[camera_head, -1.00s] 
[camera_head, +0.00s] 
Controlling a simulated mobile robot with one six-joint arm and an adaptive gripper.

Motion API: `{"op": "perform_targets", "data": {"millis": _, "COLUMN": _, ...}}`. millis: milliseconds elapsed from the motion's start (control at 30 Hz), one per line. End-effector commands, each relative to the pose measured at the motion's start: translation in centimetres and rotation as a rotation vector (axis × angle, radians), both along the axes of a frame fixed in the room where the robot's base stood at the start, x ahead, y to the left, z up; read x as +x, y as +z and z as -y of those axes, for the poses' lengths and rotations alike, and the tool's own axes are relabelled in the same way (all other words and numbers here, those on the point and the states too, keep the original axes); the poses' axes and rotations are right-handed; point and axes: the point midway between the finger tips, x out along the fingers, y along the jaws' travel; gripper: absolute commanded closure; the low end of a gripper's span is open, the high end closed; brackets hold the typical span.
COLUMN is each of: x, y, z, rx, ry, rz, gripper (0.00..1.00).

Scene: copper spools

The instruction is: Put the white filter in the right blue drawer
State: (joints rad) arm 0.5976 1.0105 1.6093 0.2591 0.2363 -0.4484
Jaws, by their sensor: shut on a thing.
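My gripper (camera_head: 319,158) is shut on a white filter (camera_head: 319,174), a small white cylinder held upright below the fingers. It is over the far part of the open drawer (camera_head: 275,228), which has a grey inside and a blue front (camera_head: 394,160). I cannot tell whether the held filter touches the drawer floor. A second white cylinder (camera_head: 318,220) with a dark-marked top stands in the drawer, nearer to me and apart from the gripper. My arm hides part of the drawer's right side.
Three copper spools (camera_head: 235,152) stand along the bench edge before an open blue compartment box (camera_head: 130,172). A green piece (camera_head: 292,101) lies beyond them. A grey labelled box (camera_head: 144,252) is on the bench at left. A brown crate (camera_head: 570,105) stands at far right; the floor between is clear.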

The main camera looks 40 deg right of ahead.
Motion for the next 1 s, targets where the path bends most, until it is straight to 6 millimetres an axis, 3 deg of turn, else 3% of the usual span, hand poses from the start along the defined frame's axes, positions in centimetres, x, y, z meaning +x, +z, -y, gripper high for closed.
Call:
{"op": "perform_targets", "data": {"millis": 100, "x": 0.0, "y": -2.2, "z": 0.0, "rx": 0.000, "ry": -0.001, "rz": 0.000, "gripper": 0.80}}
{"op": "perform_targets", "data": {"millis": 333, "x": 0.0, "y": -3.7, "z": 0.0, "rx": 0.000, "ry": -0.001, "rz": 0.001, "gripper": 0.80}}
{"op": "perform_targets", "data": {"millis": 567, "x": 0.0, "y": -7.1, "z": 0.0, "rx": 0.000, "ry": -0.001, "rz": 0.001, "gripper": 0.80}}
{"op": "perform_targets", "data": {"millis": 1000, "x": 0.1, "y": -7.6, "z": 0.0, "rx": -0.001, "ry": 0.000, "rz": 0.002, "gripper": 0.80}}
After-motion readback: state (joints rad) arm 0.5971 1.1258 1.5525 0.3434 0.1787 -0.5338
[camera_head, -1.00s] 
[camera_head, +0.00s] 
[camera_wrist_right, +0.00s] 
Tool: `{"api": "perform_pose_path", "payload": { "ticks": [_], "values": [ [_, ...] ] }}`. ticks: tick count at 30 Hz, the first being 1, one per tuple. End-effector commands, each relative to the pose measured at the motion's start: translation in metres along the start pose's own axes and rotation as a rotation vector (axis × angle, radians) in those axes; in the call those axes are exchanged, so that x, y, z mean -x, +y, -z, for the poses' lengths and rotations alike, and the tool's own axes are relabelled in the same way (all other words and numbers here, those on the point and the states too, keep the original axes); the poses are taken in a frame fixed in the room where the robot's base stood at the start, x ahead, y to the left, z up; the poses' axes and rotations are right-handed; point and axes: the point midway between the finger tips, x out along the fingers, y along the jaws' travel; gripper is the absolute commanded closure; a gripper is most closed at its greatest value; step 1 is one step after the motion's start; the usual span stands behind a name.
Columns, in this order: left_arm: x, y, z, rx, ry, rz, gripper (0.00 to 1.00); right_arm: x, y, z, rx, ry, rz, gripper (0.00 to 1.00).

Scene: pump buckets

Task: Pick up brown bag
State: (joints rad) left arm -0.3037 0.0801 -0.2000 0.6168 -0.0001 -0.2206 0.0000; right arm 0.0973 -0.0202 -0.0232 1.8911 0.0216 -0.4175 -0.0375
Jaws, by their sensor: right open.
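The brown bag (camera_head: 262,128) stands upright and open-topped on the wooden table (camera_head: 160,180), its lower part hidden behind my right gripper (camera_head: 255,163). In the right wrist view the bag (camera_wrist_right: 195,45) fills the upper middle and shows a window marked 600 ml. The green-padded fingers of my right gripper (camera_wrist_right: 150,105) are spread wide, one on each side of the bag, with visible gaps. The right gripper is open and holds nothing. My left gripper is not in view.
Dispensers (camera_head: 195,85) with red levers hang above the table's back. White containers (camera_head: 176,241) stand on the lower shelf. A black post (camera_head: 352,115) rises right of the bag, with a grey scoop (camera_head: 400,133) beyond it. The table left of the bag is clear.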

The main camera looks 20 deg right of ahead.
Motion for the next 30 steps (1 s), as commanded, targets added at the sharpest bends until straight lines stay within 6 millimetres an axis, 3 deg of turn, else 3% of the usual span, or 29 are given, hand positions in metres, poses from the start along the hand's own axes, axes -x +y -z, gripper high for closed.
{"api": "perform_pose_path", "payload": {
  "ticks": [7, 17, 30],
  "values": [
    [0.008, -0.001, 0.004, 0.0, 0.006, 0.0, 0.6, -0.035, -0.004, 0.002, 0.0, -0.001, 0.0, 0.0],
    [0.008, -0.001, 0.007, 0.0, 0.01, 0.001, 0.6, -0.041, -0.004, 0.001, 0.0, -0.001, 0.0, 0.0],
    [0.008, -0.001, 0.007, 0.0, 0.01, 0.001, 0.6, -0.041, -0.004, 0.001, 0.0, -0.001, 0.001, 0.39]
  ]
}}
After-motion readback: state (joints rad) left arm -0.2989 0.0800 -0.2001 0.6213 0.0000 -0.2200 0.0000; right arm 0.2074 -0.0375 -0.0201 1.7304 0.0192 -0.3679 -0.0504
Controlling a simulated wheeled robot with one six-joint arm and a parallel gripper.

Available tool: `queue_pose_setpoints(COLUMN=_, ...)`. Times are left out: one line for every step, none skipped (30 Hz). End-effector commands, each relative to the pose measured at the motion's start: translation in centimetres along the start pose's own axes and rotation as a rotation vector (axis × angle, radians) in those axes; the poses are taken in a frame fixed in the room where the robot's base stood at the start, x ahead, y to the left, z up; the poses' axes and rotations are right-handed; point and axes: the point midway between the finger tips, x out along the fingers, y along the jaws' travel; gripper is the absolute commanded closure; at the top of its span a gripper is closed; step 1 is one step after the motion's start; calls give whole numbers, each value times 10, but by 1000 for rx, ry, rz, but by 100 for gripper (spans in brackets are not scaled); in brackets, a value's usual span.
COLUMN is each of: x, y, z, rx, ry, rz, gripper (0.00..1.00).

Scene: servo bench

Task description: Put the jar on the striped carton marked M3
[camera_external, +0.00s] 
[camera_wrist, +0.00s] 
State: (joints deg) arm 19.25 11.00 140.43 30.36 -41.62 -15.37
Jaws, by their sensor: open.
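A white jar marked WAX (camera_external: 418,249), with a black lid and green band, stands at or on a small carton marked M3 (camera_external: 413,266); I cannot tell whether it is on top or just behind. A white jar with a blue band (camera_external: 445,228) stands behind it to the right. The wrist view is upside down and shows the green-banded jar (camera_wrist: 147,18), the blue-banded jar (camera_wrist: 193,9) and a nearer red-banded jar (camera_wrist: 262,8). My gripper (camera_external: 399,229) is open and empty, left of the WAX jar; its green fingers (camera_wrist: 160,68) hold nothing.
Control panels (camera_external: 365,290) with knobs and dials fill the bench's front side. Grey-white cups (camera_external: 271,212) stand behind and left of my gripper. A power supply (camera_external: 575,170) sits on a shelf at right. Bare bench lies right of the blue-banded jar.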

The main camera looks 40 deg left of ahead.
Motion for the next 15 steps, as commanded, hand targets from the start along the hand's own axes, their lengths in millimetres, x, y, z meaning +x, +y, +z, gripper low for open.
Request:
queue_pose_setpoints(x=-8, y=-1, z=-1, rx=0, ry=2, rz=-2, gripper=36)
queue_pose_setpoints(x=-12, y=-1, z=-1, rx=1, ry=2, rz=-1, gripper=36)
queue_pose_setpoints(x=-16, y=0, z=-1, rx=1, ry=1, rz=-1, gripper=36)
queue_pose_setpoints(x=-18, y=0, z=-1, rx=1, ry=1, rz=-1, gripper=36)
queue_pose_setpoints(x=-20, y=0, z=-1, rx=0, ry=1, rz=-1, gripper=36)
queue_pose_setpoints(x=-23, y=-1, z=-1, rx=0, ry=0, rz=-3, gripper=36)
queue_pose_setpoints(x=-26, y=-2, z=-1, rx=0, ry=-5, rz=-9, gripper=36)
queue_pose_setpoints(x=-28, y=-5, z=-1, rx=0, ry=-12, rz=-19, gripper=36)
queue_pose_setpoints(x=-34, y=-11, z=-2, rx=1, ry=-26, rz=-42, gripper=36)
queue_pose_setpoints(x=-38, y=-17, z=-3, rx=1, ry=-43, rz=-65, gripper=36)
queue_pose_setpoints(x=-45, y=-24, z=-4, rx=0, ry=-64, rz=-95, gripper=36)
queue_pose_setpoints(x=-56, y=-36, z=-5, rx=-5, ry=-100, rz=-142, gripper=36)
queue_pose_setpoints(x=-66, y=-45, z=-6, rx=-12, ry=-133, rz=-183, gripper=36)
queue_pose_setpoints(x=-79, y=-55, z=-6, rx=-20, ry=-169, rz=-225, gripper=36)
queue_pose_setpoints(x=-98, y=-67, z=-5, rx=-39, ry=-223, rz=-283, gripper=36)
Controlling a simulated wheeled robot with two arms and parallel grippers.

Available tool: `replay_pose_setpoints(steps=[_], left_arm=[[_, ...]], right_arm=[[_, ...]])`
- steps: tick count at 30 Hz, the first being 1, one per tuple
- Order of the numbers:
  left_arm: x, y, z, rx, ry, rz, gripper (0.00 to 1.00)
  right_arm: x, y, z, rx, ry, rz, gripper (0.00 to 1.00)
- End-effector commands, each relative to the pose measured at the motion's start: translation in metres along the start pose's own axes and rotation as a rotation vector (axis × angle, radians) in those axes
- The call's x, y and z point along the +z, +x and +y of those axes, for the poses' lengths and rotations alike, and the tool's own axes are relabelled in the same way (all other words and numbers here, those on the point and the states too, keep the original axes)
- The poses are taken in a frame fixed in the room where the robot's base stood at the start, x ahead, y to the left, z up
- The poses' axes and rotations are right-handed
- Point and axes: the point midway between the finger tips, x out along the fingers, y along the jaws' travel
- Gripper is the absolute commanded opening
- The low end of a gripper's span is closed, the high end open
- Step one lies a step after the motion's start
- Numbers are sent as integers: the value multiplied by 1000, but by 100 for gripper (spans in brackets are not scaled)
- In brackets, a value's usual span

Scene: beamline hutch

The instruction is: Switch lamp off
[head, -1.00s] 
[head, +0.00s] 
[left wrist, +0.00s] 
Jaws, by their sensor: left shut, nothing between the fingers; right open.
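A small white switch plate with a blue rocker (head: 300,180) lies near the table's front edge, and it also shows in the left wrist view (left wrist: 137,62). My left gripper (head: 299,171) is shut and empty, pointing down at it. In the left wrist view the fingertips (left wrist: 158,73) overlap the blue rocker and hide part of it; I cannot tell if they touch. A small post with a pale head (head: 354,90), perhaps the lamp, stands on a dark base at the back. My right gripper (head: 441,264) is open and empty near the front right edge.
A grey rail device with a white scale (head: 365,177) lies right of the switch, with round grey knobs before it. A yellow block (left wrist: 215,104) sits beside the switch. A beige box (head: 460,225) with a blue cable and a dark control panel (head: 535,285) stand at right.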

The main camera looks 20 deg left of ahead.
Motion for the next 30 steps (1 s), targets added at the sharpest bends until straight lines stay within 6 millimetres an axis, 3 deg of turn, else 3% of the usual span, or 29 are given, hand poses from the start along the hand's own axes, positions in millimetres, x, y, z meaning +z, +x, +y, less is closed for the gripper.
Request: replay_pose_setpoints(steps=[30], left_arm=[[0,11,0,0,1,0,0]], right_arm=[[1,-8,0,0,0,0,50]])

*AIM OF THE TASK:* Look through the material above and print exactly the lines from the one containing "[camera_wrist, +0.00s]" to the one containing "State: (joints deg)", both included, and nothing more.

*TASK OUTPUT:*
[camera_wrist, +0.00s] 
State: (joints deg) arm 19.25 11.00 140.43 30.36 -41.62 -15.37

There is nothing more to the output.